Information shown =>

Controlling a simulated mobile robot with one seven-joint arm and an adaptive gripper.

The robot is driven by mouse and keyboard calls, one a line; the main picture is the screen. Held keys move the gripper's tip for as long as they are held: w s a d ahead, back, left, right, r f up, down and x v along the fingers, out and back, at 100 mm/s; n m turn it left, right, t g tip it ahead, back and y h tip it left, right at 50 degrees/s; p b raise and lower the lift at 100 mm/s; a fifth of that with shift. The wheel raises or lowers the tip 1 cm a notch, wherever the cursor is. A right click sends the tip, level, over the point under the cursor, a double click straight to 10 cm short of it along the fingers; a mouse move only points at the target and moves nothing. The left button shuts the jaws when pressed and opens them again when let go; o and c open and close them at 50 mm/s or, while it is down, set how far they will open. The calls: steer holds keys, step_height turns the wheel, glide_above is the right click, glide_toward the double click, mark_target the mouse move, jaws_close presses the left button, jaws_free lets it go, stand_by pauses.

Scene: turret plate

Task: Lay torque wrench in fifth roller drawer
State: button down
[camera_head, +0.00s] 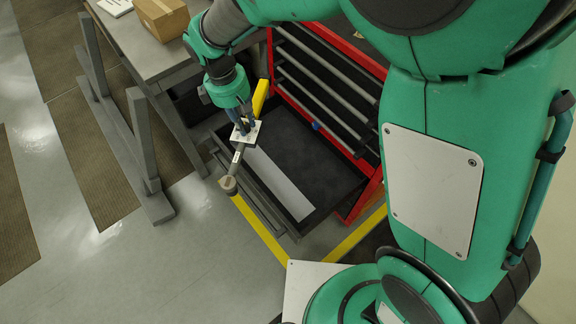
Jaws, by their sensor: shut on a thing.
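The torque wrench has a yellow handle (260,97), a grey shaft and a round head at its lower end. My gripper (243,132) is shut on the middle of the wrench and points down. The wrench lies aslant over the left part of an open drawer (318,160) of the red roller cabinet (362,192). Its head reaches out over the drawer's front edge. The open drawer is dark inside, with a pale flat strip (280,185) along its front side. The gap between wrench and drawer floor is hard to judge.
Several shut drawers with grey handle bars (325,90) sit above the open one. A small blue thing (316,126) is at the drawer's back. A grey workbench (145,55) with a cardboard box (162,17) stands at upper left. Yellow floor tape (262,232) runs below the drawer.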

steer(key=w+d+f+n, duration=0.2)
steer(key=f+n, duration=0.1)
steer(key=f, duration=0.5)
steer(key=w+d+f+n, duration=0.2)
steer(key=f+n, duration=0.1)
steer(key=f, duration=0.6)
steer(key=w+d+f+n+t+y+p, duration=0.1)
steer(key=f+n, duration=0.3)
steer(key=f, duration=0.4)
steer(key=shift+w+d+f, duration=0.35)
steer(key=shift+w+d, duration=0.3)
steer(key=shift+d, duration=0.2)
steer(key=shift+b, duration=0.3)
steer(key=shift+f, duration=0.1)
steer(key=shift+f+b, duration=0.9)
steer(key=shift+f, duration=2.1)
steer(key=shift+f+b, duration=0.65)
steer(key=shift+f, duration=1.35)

Task details => Please write out all the data again word for word, but not the pictures.

Solution =>
Controlling a simulated mobile robot with one seven-joint arm and an adaptive gripper.

The robot is driven by mouse and keyboard calls, one a line; the main picture is the screen. Held keys move the gripper's tip for as long as they are held: w s a d ahead, back, left, right, r f up, down and x v along the fingers, out and back, at 100 mm/s; n m turn it left, right, t g tip it ahead, back and y h tip it left, right at 50 degrees/s; p b raise and lower the lift at 100 mm/s; a fifth of that with shift. The wheel raises or lowers the tip 1 cm a notch, wherever the cursor is. A right click sends the tip, level, over the point under the cursor, a double click straight to 10 cm short of it along the fingers; a mouse move only points at the target and moves nothing. The left button shuts the jaws when pressed and opens them again when let go; o and c open and close them at 50 mm/s or, while it is down, set how far they will open. The calls: steer holds keys, step_height turns the wheel, glide_above is the right click, glide_toward the double click, mark_target the mouse move, jaws_close presses the left button, jaws_free lets it go, stand_by pauses.

Scene: turret plate

Task: Lay torque wrench in fifth roller drawer
State: button down
[camera_head, +0.00s] 
Jaws, by their sensor: shut on a thing.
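The torque wrench has a yellow handle (260,97), a grey shaft and a round head at its lower end. My gripper (243,132) is shut on the middle of the wrench and points down. The wrench lies aslant over the left part of an open drawer (318,160) of the red roller cabinet (362,192). Its head reaches out over the drawer's front edge. The open drawer is dark inside, with a pale flat strip (280,185) along its front side. The gap between wrench and drawer floor is hard to judge.
Several shut drawers with grey handle bars (325,90) sit above the open one. A small blue thing (316,126) is at the drawer's back. A grey workbench (145,55) with a cardboard box (162,17) stands at upper left. Yellow floor tape (262,232) runs below the drawer.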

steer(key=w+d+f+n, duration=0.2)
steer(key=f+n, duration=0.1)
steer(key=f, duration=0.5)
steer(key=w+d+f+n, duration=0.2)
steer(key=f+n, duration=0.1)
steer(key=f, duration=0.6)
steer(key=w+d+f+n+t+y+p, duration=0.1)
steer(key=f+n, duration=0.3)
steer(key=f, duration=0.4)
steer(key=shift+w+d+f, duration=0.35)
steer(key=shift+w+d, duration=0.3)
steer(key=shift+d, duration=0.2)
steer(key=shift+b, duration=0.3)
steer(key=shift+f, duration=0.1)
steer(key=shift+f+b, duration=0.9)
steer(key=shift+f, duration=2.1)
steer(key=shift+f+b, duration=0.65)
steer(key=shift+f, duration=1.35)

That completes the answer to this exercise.